The lands the state could keep, he argues, would be managed with profits, not public access, in mind.
Federal land management also allows for public input and interest in ways state lands management doesn’t, he adds.
“So what you have are a narrower group of interests making decisions and oftentimes the more local you get, the more opportunity there is for special interest to influence decisions,” Webster says. “If you’ve got local folks making decisions, they have friends and relatives that are involved in certain industries that use public lands and it’s easier for those types of relationships to carry more weight on decisions in a way that’s not necessarily in the best interest of the public.”
Federal agencies make an effort to ensure that land managers are not hired to oversee federal lands in the places where they grew up precisely to avoid the requests and pressure for special treatment that familiarity can breed, he adds.
“The idea of transferring to the states is an unworkable idea and it’s destined to fail, and what we really need to focus on is how do we engage in the democratic process of trying to fix the shortfalls of our federal land management by getting engaged and working together to identify and then resolve those conflicts,” Webster says. Those include conflicts over resource management and concerns over maintenance, restoration and fire mitigation projects.

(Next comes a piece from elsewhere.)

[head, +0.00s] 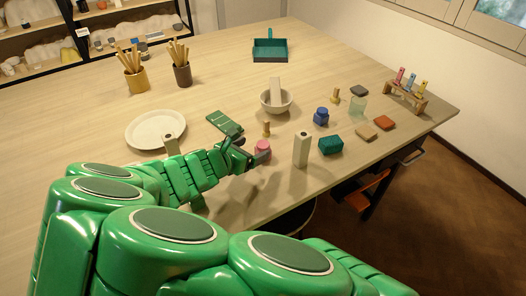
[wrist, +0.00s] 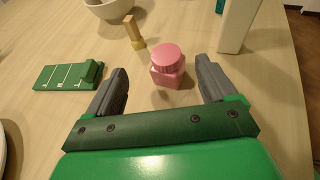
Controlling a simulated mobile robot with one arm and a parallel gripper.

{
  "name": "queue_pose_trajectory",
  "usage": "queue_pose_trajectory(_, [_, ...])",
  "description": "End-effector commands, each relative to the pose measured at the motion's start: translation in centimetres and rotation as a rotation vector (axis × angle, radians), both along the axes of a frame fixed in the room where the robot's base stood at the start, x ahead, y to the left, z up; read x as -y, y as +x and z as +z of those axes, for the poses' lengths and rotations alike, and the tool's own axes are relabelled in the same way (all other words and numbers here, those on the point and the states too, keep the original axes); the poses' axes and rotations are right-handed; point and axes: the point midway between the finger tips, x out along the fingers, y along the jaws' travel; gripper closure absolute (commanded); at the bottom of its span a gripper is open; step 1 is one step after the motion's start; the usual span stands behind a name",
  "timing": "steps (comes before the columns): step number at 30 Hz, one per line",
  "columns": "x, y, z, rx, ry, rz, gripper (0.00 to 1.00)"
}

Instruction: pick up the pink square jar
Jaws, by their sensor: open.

He suggests paying attention to measures like the federal Wildfire Disaster Funding Act, which would treat wildfires as national disasters and add sources of revenue for fighting those fires, freeing up portions of the Forest Service budget. Webster adds, “This whole idea of transferring lands is really just a distraction to take us away from the real issues that we need to be talking about, which is management of these lands as they are.”